After an experience like the past couple weeks—and a lifetime of responding to an undercurrent of the “take up less space” mantra—it’s a love letter I needed. Because first and foremost, Slam City Oracles is a fun game. While its inspirations stem from serious issues, it engages the player through satisfying, unadulterated play. “I try to make games that make players lower their guard, embrace silliness, and behave in ways they wouldn’t ordinarily,” Jane explains, “because I think that can spark something in them that lives on after the game is over.”

At a time when explorations of the teen girl experience in games seems still relegated to the context of brutal male-oriented game environments (as seen in The Walking Dead and The Last of Us), SCO is a welcome change. Most relevantly, it shows how diversity in game designers does not lead to a single “type” of game. Diversity in game designers, of course, invites a whole spectrum of unexplored experiences—including ones that center around mindless, unpoliticized, ground-pounding fun.

Because the world of SCO is the kind of thing I can imagine a very talented school girl doodling in the margins of her science notebook. It’s equal parts silly, bubbly, and brassy. With art by Jenny Jiao Hsia, which Jane says “really gave the game its soul,” the design of SCO aims to “contrast the somewhat violent mechanic with a really adorable look.”

SCO‘S main mechanic, built around the concept of ilinx (a term coined by Roger Caillois), is a constant loop of satisfying, tummy-turning orbits and plummets. Quoting Caillois, Jane says ilinix “games pursue feelings of vertigo and destroy stability, that cause the mind to surrender to a ‘kind of spasm, seizure, or shock which destroys reality with sovereign brusqueness.’” Ilinix is that swooping sensation you get in your gut when your plane suddenly dives down toward the water in Luftrausers (another one of Jane’s inspirations). The pleasure of SCO, known as “destructive ilinix,” comes not only from vertigo but also “seeing the world respond to your actions, which is incredibly satisfying. It’s not so different from that fun childhood experience of raking leaves and jumping into the pile.”

SCO‘s sense of play and impact feels like exactly what the teen girl experience in games needed. “I really do believe in the power of play and games to shift our perceptions and give us a different perspective on the world,” Jane says, “and I don’t think that a game has to be didactic to do so.” If you play SCO devoid of all knowledge or sympathy for Jane’s more socially-oriented inspirations, you’d still be entertaining yourself with spacial dynamics and mechanics that “subvert the typical messages we get about women’s bodies.” As Jane points out, “taking up space is what gets you points. The characters are stocky and heavy because that’s critical to their ability to slam things—and it’s not a punchline, it’s a quality that makes them better suited to win.” 

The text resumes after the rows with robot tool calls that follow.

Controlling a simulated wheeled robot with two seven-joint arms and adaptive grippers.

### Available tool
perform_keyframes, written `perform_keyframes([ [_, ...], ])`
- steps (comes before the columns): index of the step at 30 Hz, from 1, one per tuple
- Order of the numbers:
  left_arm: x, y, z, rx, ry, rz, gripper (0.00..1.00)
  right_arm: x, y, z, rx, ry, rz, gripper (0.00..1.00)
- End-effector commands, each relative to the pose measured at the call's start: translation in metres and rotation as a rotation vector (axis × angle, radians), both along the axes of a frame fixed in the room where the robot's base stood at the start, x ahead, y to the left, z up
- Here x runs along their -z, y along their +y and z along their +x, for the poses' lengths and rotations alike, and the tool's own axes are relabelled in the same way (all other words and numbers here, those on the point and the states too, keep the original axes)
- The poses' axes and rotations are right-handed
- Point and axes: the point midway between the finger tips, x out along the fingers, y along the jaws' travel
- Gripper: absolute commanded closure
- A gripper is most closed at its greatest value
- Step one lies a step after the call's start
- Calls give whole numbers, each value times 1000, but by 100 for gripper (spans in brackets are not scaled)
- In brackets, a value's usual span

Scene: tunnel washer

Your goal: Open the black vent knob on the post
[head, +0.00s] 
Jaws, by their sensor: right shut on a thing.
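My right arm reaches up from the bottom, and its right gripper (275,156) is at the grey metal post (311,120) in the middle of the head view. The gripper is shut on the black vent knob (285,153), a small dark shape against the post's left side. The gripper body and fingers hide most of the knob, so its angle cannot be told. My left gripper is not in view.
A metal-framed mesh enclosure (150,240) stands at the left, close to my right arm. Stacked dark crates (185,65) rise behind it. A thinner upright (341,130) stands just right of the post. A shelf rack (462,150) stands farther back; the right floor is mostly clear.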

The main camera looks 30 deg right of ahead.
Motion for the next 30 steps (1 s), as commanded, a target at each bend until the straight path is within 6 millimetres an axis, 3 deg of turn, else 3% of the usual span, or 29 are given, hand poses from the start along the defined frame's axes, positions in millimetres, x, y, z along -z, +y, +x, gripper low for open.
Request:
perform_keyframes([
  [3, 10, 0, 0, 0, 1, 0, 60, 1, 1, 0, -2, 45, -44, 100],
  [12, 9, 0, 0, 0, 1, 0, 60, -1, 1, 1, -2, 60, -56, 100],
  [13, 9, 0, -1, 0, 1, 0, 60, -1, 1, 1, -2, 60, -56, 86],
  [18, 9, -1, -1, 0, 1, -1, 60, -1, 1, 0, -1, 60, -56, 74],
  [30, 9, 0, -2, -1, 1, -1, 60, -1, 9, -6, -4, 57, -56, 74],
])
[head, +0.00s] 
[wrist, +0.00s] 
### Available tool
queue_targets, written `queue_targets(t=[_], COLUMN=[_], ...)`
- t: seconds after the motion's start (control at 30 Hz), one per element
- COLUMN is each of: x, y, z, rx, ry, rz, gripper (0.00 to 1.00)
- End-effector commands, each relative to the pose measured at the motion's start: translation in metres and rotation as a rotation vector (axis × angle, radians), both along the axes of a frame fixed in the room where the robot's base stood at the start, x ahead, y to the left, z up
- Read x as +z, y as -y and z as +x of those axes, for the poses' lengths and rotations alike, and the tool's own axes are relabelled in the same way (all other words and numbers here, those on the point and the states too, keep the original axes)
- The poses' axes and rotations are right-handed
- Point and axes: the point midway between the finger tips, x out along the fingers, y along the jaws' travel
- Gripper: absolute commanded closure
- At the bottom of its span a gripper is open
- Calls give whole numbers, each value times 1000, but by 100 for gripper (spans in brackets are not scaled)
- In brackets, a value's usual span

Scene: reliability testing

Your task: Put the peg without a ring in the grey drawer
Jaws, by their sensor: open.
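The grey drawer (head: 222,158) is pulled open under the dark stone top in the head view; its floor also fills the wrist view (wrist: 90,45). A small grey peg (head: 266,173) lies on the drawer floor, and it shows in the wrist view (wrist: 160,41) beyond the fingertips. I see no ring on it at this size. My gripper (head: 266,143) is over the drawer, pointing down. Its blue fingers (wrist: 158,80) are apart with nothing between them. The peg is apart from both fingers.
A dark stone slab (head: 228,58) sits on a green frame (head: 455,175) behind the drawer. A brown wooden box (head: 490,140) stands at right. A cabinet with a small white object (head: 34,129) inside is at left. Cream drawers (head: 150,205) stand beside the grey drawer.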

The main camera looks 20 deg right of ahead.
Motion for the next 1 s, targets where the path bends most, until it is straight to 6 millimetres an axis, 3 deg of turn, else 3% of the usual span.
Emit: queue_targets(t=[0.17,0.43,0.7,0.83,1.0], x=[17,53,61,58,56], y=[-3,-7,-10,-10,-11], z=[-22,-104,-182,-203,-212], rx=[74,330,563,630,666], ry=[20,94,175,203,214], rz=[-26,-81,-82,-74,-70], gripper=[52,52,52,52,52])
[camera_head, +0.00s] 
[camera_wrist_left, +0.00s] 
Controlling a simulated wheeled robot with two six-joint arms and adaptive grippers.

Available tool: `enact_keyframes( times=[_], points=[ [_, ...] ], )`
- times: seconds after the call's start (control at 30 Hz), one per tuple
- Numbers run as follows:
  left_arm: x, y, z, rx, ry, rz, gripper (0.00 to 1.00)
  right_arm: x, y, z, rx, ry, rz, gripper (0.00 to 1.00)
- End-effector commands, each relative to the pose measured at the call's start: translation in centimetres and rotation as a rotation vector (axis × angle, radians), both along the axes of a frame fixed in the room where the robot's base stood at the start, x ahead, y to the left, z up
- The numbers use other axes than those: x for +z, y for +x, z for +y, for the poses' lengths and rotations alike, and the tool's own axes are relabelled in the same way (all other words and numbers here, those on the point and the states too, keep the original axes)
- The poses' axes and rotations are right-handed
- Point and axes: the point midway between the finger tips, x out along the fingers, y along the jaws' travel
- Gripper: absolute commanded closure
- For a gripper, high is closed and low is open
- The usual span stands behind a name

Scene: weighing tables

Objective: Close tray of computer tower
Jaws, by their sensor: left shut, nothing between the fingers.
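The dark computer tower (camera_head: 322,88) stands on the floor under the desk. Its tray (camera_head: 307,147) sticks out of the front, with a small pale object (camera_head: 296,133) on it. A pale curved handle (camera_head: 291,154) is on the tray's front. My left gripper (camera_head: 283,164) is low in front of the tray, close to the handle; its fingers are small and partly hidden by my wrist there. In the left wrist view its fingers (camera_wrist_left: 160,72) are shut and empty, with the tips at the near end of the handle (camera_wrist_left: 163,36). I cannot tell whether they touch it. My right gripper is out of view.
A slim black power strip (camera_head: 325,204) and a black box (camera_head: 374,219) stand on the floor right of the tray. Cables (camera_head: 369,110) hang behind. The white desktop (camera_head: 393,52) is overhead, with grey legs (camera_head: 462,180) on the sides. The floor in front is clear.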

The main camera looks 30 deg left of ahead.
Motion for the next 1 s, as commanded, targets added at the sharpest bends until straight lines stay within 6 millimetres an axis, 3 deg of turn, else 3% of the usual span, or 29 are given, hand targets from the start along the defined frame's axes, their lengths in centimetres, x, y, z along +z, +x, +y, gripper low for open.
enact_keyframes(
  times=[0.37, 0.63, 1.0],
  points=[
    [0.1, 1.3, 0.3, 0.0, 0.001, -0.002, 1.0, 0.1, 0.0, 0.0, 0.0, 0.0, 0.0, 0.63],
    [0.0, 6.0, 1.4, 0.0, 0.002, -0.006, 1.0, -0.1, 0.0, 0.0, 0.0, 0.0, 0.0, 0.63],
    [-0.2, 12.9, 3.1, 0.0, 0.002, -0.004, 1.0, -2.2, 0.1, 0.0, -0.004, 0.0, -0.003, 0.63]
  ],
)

“riot grrl’s give-no-fucks, be-loud-and-take-up-space attitude really fed my soul.” 

SCO feels like the female body fantasy counter to all the female body horror that came before it. Vagina Dentata (wonderfully explored in the 2007 Sundance film Teeth), and other fear-laden female power imagery, deserves to be off-set by some fantasy every now and again. Because these images of the body, whether fantasy or horror, often work inside us unconsciously—especially when we’re young and uncertain about the changes we’re already experiencing. Most times, we process these images without thinking, and to some extent we are incapable of resisting their messages. Certain images can even affect us fundamentally, like when Jane discovered riot grrrl as a teenager and the movement’s “give-no-fucks, be-loud-and-take-up-space attitude really fed my soul.”

I’d be very happy to see younger people play SCO, because, as Jane explains, “these moments where the rules of society don’t really apply—where your rules and mechanics give [players] express permission to really be playful—can be transformative. And I don’t think we have these moments often enough. I think it’s important to create moments where we can shake off the typical ways we interact with or view our bodies.”

Having debuted Slam City Oracles last month at NYU’s No Quarter Exhibition, Jane plans to have a commercial release sometime in the next year for both PC and Mac.